Early on, Niessen’s reliance on a third-party supplier limited KANDY’s product choices and risked unhappy customers. “They’d choose a style, but when I placed the order with the supplier, it was no longer available, or wouldn’t be for months.” Just two years in, she took a deep breath and started manufacturing her own flooring in China. “It was a huge learning curve, but it meant we could consistently deliver on quality and choice.” Then Niessen decided that, despite higher upfront costs, moving her manufacturing to Canada made sense. “I’m a proud Canadian and our customers really appreciate the made-in-Canada stamp. Plus, over time, the costs balance out because before, if we had a problem with a container full of flooring, we were out of luck and had to absorb the cost. Now, we can get smaller orders faster and identify any issues right away. When it’s made in Canada, it’s much easier to stay true to our values of quality and choice.”

Know your customers

When it came time to launch her business, Niessen could already guess who her potential customers were – people just like her, who wanted a nice balcony floor, who’d be willing to pay for excellence, full-service, and getting it done right the first time. To reach them directly, she debuted KANDY at the B.C. Home Show, a magnet for new homeowners considering renovations.
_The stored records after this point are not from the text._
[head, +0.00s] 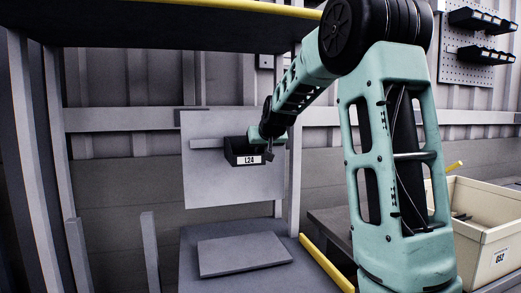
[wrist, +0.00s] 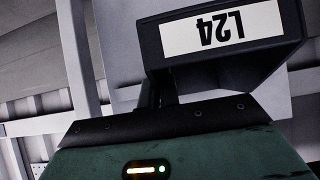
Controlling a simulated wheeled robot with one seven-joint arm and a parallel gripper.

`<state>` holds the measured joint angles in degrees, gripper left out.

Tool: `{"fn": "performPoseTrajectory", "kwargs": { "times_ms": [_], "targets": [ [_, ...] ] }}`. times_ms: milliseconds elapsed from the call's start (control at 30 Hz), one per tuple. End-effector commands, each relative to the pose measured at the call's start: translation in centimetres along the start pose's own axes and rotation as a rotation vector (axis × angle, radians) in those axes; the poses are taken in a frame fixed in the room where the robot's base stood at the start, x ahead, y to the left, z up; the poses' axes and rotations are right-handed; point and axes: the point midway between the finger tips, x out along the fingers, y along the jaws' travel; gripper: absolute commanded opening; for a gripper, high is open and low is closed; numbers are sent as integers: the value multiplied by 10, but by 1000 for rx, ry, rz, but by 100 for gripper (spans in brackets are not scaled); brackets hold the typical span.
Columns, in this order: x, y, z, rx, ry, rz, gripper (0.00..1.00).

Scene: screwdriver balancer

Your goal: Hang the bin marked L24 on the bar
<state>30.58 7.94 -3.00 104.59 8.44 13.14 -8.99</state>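The dark bin marked L24 (head: 243,151) is upright in front of a grey panel (head: 235,190), its white label facing me. The light bar (head: 207,144) runs across the panel and its left end shows beside the bin. The bin hides the bar's right part, so I cannot tell whether the bin touches or hangs on it. My gripper (head: 262,145) is at the bin's right side and appears shut on it. In the wrist view the bin (wrist: 220,55) appears upside down just beyond the gripper's dark fingers (wrist: 158,92), whose tips it partly hides.
A grey slab (head: 244,254) lies on the surface below the panel. A shelf with a yellow edge (head: 250,8) overhangs above. A pegboard (head: 475,55) holds small dark bins. Upright posts stand at the left.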

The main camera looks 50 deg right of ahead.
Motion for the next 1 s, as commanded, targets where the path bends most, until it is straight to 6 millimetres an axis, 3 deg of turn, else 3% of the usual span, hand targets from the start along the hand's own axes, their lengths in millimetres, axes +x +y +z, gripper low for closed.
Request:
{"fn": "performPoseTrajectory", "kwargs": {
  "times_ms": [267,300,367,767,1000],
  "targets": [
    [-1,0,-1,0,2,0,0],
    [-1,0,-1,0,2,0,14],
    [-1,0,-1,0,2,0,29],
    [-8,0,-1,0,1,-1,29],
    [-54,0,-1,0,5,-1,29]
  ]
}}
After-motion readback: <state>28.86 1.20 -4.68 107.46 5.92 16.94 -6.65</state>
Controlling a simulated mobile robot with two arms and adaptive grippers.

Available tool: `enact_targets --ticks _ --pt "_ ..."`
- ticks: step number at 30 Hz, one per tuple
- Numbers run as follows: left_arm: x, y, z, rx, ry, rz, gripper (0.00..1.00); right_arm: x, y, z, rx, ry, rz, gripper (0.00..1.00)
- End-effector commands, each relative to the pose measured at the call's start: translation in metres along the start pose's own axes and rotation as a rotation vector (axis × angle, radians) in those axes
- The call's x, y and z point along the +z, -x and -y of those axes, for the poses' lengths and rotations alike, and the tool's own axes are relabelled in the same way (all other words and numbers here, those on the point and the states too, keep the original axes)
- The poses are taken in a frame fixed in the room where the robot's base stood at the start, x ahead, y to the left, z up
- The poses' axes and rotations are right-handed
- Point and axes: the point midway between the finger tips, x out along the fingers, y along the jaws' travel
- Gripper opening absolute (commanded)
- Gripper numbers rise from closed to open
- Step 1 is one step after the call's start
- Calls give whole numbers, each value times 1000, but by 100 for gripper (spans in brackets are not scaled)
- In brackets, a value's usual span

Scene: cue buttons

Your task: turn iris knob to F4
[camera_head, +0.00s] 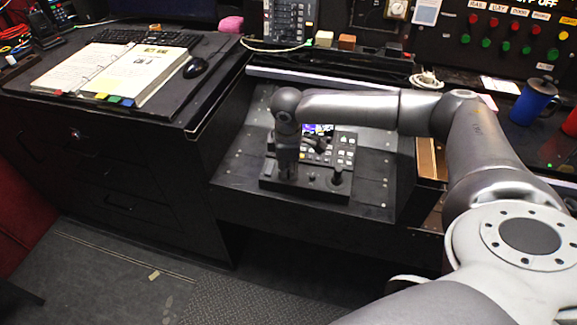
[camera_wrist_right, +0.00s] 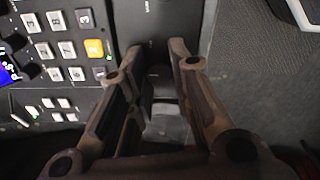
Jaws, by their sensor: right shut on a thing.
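The control panel (camera_head: 345,150) stands on the black desk, with a small lit screen (camera_head: 318,129) and several pale keys; its keys also show in the right wrist view (camera_wrist_right: 68,50). My right gripper (camera_head: 287,172) reaches down onto the panel's left part. In the right wrist view, its two fingers (camera_wrist_right: 158,62) are shut on a dark knob (camera_wrist_right: 158,78), which I take as the iris knob. The knob's pointer and the F-stop marks cannot be read, and the fingers cover most of it. My left gripper is not in view.
A black joystick (camera_head: 337,178) stands at the panel's front right, and a dark lever (camera_head: 318,144) stands near the screen. An open binder (camera_head: 115,70) and a mouse (camera_head: 196,67) lie on the left desk. A blue mug (camera_head: 531,103) stands at the right.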

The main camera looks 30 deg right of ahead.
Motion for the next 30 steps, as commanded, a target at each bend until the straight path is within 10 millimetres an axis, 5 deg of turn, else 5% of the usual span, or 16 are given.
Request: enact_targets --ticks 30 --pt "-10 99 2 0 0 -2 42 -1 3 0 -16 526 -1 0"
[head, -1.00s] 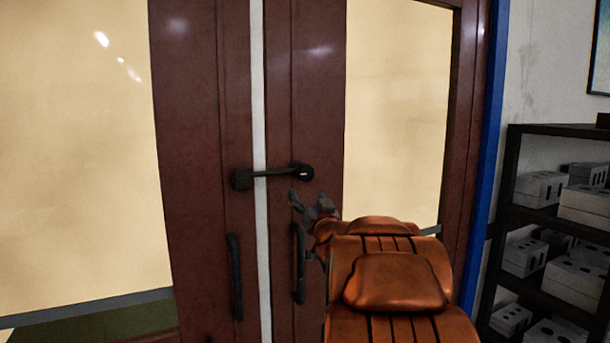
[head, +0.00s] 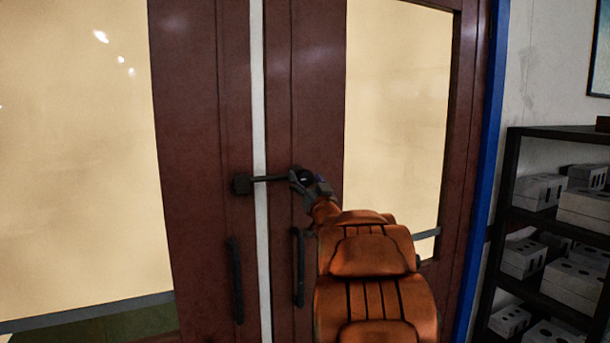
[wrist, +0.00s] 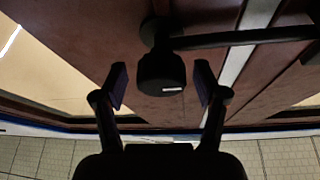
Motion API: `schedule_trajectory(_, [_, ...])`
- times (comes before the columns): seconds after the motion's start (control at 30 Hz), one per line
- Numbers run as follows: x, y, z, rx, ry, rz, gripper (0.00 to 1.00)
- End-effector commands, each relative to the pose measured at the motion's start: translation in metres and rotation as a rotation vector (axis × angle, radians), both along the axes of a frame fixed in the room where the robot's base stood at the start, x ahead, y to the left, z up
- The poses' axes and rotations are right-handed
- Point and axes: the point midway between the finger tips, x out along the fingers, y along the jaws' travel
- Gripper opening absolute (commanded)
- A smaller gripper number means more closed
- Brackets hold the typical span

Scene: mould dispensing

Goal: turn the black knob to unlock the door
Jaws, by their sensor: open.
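The door (head: 205,110) is dark red-brown with two leaves and large pale panes. A black bar (head: 268,178) lies level across the pale gap between the leaves. Its left end sits in a black catch (head: 241,184) on the left leaf. The black knob (wrist: 162,72) is at the bar's other end, on the right leaf. My gripper (head: 300,180) is at the knob and partly hides it in the head view. In the wrist view my gripper (wrist: 161,85) is open, with one finger on each side of the knob and small gaps showing.
Two black vertical pull handles, left (head: 235,280) and right (head: 299,268), are below the bar. A dark shelf (head: 515,165) with several grey blocks stands at the right, beyond the blue door frame (head: 487,150).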

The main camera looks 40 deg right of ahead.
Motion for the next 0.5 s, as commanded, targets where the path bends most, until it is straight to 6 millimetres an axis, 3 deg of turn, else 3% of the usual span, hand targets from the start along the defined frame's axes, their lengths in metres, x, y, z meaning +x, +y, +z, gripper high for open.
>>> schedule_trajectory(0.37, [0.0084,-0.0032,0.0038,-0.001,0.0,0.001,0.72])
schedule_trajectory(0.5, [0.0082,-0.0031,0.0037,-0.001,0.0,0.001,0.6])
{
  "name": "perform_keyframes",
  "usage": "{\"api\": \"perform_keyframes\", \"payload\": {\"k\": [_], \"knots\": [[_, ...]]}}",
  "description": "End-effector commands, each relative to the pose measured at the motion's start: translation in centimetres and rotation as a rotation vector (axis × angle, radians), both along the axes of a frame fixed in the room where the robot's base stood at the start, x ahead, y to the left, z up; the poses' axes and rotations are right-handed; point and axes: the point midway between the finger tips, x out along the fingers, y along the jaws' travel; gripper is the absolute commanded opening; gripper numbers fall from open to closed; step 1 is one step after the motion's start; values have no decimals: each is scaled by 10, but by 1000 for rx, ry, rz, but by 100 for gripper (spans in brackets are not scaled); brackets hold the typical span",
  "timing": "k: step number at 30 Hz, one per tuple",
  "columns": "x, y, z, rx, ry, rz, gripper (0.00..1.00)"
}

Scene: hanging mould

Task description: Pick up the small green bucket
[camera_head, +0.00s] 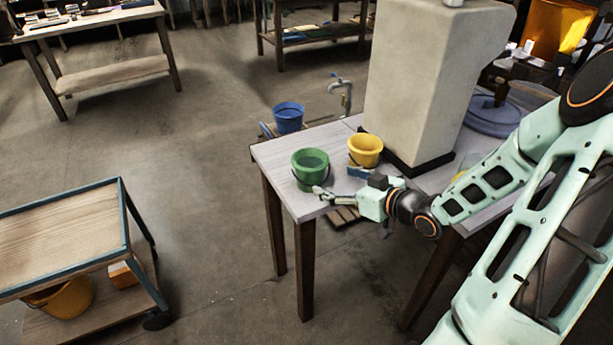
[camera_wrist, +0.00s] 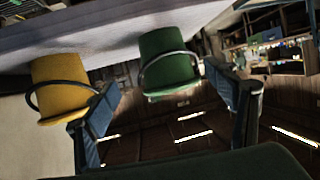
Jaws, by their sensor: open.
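The small green bucket (camera_head: 311,170) stands upright on the light table (camera_head: 272,152), near its front left corner. Its dark handle hangs down at the side. My gripper (camera_head: 335,185) is at the table's front edge, just right of and in front of the green bucket, with its fingers apart. The wrist view is upside down. There the green bucket (camera_wrist: 168,60) shows beyond and between the two open fingertips (camera_wrist: 160,82), nearer the right one. Nothing is held, and I see no clear contact with the bucket.
A yellow bucket (camera_head: 365,149) stands close by, right of the green one. A large pale block (camera_head: 415,80) on a dark base rises behind it. A blue bucket (camera_head: 288,117) is beyond the table's far edge. A wooden-topped cart (camera_head: 65,235) is at lower left, with open floor between.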

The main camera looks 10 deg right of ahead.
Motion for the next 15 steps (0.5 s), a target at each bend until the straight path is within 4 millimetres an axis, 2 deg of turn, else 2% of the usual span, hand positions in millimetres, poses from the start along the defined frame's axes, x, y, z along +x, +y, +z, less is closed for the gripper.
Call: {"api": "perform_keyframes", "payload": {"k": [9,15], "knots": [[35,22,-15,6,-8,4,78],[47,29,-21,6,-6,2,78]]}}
The cost of participating in shows like this can be hard to justify for a cash-strapped start-up, but the investment paid off. Curious crowds filled the booth and produced KANDY’s first wave of customers.

Kelly and Doug Niessen launch KANDY outdoor flooring at the B.C. Home Show

Kelly and Doug Niessen launch KANDY outdoor flooring at the B.C. Home Show (Image courtesy of Kelly Niessen)

Niessen’s challenge was to find the next wave of potential customers. She targeted new condominium developments and apartment buildings where “For Sale” ads suggested that suites were changing hands. Direct mail was her best conduit, putting her message in the hands of her most likely customers. KANDY still finds new customers by combining Home Shows and highly-targeted direct mail.

Now that the business is a well-oiled machine, her marketing strategy also includes building relationships with the influencers most likely to drop a word into the right potential customer’s ear, at the right time. She and her team reach out to building managers, key realtors, designers and building envelope engineers.

No matter the channel, KANDY’s marketing always targets a specific person – someone very much like Niessen herself – a condo owner who wants to make his/her balcony a beautiful outdoor space. The strategy works, continuing to attract new customers.

Kandy Outdoor Flooring

Source: Kandy Outdoor Flooring

How to build a great business

When asked what she’d tell her best friend about building a small business, Niessen had three key insights.

  1. Make sure there’s a market

“Money HAS to change hands, or it’s not worth it for you to put your time and resources into the business. Anyone can say they like something, but do they buy it?” From the beginning, Niessen has relied on customer sales for KANDY’s operational costs, rather than personal or business lines of credit, so new products must quickly pass the “Are customers buying this?” test.

  1. Success is in your data’s details

Attention to detail helps a business thrive, rather than just survive, believes Niessen. “I’ve trained everyone in the brand to ‘document, document, document!’ It’s so important to track everything that’s measurable in the business. Analyzed together with anecdotal and non-quantified data, these details can reveal the true story of your business.”

Tracking what products customers actually buy, rather than simply admire, pays off in ordering and manufacturing decisions. Niessen’s consistency in collecting and tracking data delivered a big payoff when she was ready to franchise because, “successful franchises are based on structure and processes, especially in service based systems.”

  1. Life beyond your business

“Take time to recharge your batteries,” she urges. “When you’re running a small business, it’s incredibly difficult to take time off, but it’s essential for long-term success, or you risk burning out.” Niessen and her husband Doug love outdoor activities. They regularly carve out time for short camping and hiking trips. And the smartphones stay off.

Expansion on the horizon

With the first franchises underway, her floors soon-to-be Canadian-made, and with sales in the millions, Niessen is ready to expand KANDY across North America. She believes that success will come “by sticking to our primary goal of providing customers with a superior home renovation experience by delivering the service, quality, and choice that I couldn’t find 6 years ago.”